Ma… «Non fa niente. Non fa niente. Anche se non mi parli mai più lo sai che mantengo la tua parola. Lo sai. Lo sai che sono capace», conclude il Nero, rivolto al Signore in ginocchio e piangendo (p. 119).

Il Nero e il Bianco non erano soli. Sul tavolo, fra loro, c’era la Bibbia. C’è ancora. Si vis, «se vuoi», non c’è ragione per prendere il Sunset Limited.

Giovanni Formicola


Note:

(1) Cfr. «[…] presso tutti i popoli del mondo, prima che diventasse dominante il ragionare con monotona freddezza, ci fu l’abitudine di dare all’insegnamento una forma drammatica, perché in realtà non esiste mezzo più potente per renderlo il più possibile penetrante e incancellabile: così sono nate dappertutto delle "leggende", cioè delle storie da "leggere" per l’istruzione di tutti» (Joseph de Maistre [1753-1821], nota XXII a Plutarco di Cheronea [47 ca. -127 d.C.]. Perché la giustizia divina punisce tardi, in Idem, Le serate di Pietroburgo, o Colloqui sul governo temporale della Provvidenza, trad. it., Rusconi, Milano 1971, p. 729).
(2) Cfr. «La fede cattolica è molto più di un insieme di principi sui quali concordiamo.
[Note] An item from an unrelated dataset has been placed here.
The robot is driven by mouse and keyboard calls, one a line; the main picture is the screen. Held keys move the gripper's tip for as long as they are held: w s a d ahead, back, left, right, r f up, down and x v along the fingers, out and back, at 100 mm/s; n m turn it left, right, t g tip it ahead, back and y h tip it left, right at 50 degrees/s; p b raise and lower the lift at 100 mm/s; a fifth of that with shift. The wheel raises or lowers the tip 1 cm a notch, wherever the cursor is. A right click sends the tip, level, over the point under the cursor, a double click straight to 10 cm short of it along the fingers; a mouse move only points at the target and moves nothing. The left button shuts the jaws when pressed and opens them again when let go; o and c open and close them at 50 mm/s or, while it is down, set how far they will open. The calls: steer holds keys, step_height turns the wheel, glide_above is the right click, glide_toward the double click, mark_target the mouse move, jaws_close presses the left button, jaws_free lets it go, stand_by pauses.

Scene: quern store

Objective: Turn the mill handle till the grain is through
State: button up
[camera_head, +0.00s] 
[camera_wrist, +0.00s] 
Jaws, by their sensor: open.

È piuttosto uno stile di vita completamente nuovo. Le persone devono vedere questa nuova vita vissuta. Devono vedere la gioia che essa reca. Devono vedere l’unione del credente con Gesù Cristo» (Charles J. Caput [arcivescovo di Denver, Usa], Render Unto Caesar. Serving the Nation by Living Our Catholic Beliefs in Political Life, Doubleday, New York 2008, p. 190).